Esto de buscar compatriotas en todas partes, dicen, es un asunto universal. Es, de hecho, un recurso conocido en el periodismo, que permite acercar noticias aparentemente lejanas y hacer que la gente sienta empatía. O eso es lo que enseñan a los futuros periodistas.

El punto es que el periodista chileno –y el no periodista también, es cierto– supera todos los límites imaginables. Ya dirá alguna española algo como “acá en España sí que buscamos a españoles en el mundo, chocho”, pero me tiene sin cuidado. En esto sí que no hay nación que nos supere.

Al chileno no hay nada que lo apasione más que saber que hay compatriotas en cada tragedia, inauguración, celebración, gran estafa o cualquier evento a nivel mundial. De hecho, una gran entretención al saber de cualquier acontecimiento importante en el extranjero es apostar cuánto se demorará en aparecer el chileno que andaba paseando por esos lados. A continuación, algunos ejemplos, a modo meramente ilustrativo. Porque, ya se sabe, basta levantar una piedra para que salga un chileno. Y eso en Chile no es raro, pero en otras partes…

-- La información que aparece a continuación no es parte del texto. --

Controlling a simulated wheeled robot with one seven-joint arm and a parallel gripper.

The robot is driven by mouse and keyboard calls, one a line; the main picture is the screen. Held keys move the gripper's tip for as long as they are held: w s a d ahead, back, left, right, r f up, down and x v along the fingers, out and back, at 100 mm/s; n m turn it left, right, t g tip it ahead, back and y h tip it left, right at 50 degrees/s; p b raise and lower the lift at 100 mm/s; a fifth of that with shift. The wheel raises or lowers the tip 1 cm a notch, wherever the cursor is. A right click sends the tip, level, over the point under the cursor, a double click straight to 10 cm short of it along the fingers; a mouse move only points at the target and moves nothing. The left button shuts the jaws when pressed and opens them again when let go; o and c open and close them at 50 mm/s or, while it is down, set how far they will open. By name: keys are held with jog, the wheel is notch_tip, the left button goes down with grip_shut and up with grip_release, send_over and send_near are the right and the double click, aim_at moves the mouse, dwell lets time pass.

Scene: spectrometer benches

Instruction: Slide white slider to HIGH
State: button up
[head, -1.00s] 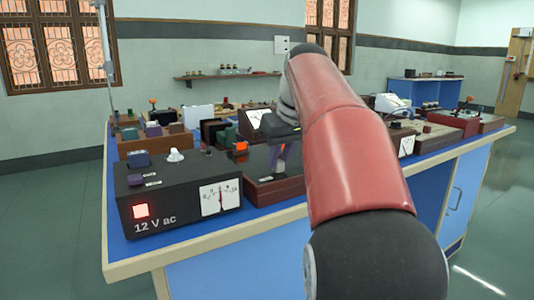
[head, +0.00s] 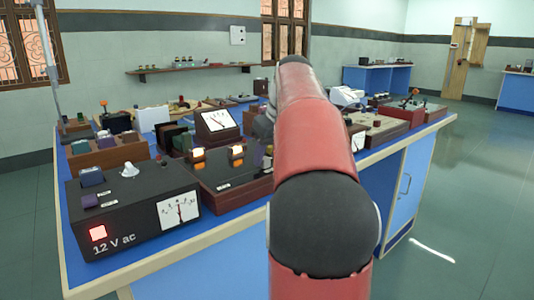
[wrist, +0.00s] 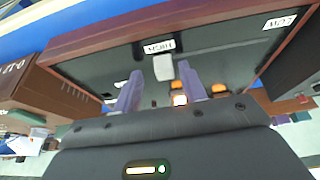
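The white slider (wrist: 163,67) stands out from a black panel in a dark red-brown frame (wrist: 62,50). A white label (wrist: 158,46), which seems to read HIGH upside down, is close beside the slider. Another label (wrist: 280,21), seemingly LOW, is further right. My gripper (wrist: 160,70) is open, with two purple fingers. The slider shows in the gap between the fingertips, apart from both in the picture; I cannot tell its depth between them. In the head view the framed box (head: 222,204) is on the bench, with my arm covering its right side and the slider hidden.
A black 12 V ac supply (head: 140,225) stands left of the box. A meter (head: 215,123) and wooden trays (head: 108,155) stand behind. Two orange-lit switches (head: 198,154) stand on the box. The blue bench (head: 205,240) has a bare front strip.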

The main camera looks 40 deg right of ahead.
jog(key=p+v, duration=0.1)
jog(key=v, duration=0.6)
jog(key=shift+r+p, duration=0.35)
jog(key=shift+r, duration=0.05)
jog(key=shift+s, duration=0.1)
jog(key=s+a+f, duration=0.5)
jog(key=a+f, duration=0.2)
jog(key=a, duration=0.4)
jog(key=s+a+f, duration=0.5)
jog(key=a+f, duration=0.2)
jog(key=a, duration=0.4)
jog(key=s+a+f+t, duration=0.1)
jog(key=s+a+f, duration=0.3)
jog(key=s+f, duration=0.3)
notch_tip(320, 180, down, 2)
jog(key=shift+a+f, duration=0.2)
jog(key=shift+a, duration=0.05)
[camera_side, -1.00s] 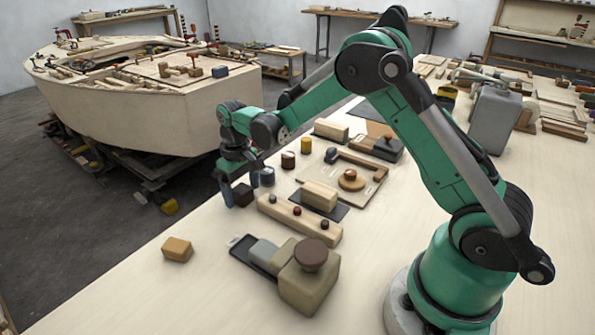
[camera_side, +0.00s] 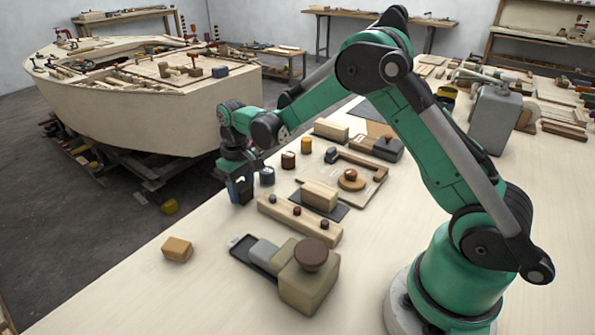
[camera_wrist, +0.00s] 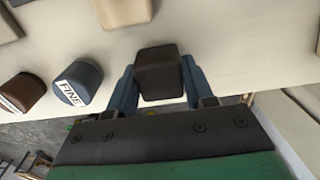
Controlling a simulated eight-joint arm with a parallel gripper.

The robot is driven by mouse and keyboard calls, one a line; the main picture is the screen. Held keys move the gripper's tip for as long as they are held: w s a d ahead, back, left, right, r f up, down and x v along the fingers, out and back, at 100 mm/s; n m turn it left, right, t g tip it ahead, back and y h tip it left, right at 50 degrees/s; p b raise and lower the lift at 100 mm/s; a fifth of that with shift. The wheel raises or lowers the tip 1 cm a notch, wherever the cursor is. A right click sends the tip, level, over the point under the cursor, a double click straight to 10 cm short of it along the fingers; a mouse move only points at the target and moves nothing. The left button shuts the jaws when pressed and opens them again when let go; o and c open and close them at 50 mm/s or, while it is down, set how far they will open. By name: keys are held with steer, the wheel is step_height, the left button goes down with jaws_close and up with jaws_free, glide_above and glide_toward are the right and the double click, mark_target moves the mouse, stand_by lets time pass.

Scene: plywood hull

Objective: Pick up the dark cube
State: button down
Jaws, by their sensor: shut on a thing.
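The dark cube (camera_wrist: 160,72) is between the two blue fingers of my gripper (camera_wrist: 158,68) in the wrist view, one finger against each side. My gripper is shut on it. In the side view my gripper (camera_side: 241,190) points down over the far left edge area of the plywood table, and the fingers largely hide the dark cube. I cannot tell whether the cube is touching the table or just clear of it.
A blue labelled round pot (camera_wrist: 78,80) and a brown one (camera_wrist: 24,92) stand left of the cube in the wrist view. In the side view a long wooden block with knobs (camera_side: 300,219) lies nearby, and an orange-tan block (camera_side: 177,249) sits nearer the front.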

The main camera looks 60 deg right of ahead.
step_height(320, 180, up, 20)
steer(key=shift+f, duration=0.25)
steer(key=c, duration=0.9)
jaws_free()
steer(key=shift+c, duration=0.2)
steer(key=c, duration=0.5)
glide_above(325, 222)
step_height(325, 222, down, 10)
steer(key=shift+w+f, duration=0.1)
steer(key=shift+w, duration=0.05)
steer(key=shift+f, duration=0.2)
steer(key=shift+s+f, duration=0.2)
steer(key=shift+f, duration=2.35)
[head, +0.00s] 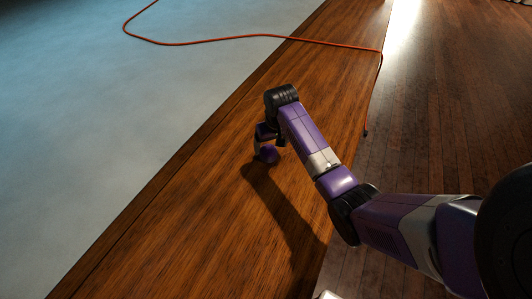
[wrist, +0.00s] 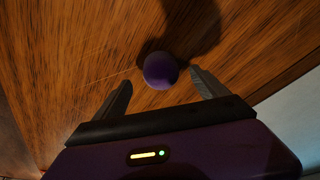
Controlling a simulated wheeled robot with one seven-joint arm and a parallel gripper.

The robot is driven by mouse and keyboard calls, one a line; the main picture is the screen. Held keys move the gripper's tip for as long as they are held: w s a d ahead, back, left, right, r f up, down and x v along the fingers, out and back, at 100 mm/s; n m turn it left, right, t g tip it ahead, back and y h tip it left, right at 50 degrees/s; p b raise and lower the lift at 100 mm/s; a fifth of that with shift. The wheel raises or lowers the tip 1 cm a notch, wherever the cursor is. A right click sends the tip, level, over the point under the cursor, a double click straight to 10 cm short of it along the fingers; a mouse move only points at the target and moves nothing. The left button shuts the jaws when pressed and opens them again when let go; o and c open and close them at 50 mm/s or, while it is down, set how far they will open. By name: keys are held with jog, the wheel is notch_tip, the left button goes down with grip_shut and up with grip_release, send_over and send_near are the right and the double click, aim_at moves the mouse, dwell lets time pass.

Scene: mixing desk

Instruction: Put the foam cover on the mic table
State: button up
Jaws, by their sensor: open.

Es lo que muchos denominan “la presencia chilena”. No hay lugar en el mundo que se salve de un chileno, muchas veces oportunista, muchas otras dispuesto a cualquier cosa con tal de figurar, otras tantas delinquiendo en mercados más atractivos que el nacional. Pero la gran mayoría de las veces se trata de un simple peatón chileno –turista o residente– que iba pasando inocentemente por el lugar de los hechos.

Partidos de tenis y/o fútbol. Cuando al selección nacional –eso que muchos llaman, repugnantemente, “la Roja de todos”– juega en el extranjero, o cuando un tenista nacional participa en un campeonato, pro más lejano que sea, siempre hay una barra chilena. Hace algunos días la selección jugaba en Costa Rica, y había barra. Luego en Jamaica, y entre los volados del estadio había chilenos. En Dubai, Sri Lanka, Níger, Camboya, ni hablar de Australia, siempre habrá nacionales apoyando.

11S, 11M. Detesto las siglas, pero bueno. Torres Gemelas, aquella catástrofe magistralmente retratada por Delfín Quishpe. Claro que había chilenos, cómo no. Dos, para ser exactos, murieron allí: Juan Armando Ceballos y Michael Wallace. Que no era pariente de William. Pero hay más: a algunas cuadras del lugar paseaba Edgardo Silva, otro chileno, que –era que no– fue corriendo a la zona cero y estuvo varios días ayudando en la búsqueda de sobrevivientes y víctimas. Aunque muchos alabaron la solidaridad del chileno, a mí me suena al anteriormente tratado voyeurismo ante las catástrofes y/o accidentes. En el metro de Madrid también hubo chilenos, por supuesto.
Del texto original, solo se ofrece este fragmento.